▶ _Work required_: Find every line in the records below that holds the word "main", and copy each one.

▶ _Records for this task_:

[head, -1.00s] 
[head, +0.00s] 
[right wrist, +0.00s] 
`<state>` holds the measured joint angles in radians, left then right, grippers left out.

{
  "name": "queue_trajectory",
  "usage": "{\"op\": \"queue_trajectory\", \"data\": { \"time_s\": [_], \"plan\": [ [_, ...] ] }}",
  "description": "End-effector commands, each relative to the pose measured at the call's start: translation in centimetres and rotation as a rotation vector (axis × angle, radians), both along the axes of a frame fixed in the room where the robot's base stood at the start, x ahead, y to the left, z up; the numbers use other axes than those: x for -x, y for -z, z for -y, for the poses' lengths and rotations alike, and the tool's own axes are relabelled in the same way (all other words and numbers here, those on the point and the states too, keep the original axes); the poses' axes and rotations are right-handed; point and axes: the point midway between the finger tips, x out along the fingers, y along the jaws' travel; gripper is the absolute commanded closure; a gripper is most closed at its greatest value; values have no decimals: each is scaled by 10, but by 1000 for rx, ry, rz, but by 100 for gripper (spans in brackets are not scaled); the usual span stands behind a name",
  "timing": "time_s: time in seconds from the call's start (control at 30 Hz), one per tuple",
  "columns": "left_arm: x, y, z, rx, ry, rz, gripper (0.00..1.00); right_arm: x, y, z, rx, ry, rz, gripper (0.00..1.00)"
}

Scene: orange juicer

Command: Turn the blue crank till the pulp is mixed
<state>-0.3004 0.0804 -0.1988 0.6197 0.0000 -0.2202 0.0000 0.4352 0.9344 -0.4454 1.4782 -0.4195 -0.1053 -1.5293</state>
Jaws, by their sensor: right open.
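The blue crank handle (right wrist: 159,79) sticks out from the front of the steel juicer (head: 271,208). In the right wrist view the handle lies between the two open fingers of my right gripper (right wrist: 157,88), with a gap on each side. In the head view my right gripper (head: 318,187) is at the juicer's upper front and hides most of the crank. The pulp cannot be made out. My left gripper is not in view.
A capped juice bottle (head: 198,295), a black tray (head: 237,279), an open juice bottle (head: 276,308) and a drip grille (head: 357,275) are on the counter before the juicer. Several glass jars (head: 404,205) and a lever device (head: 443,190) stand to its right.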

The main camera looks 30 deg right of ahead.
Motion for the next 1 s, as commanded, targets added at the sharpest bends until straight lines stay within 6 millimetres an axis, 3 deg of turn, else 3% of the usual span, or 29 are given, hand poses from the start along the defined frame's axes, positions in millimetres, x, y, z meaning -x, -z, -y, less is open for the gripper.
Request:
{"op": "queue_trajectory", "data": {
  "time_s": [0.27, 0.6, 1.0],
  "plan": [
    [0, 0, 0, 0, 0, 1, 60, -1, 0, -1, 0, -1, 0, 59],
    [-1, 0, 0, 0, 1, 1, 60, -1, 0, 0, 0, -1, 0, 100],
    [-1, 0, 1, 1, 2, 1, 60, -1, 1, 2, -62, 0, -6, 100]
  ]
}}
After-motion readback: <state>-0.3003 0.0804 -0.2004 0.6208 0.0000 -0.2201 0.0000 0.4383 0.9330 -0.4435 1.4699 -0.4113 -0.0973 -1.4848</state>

...

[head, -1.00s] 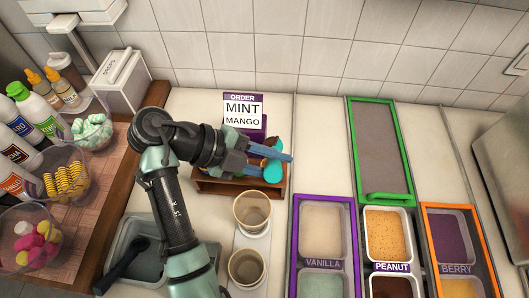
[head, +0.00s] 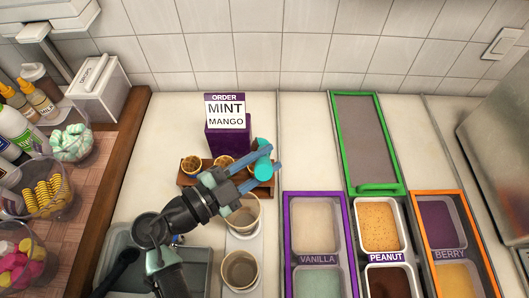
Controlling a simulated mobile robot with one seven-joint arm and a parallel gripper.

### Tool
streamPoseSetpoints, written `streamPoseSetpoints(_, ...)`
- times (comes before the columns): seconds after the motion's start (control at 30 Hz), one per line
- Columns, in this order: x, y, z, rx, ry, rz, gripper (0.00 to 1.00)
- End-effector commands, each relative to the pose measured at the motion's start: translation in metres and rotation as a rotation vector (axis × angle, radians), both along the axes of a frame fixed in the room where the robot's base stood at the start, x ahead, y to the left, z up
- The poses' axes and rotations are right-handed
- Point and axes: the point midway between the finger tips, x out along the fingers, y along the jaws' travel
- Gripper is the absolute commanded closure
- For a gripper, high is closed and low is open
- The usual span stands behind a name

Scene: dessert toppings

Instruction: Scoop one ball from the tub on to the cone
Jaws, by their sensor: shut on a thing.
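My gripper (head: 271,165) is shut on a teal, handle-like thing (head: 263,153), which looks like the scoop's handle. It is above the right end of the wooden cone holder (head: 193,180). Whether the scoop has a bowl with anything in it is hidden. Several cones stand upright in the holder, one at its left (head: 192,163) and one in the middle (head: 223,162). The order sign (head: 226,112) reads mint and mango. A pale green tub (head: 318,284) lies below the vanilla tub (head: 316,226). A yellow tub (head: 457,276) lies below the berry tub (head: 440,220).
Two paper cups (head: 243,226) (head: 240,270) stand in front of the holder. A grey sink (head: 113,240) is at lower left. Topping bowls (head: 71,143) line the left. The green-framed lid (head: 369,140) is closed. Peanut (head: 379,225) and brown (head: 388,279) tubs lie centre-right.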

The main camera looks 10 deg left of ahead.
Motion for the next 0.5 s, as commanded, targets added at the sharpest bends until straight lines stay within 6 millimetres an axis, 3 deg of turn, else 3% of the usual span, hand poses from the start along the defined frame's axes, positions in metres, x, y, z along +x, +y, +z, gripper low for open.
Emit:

▶ _Correct output_:
The main camera looks 30 deg right of ahead.
The main camera looks 10 deg left of ahead.

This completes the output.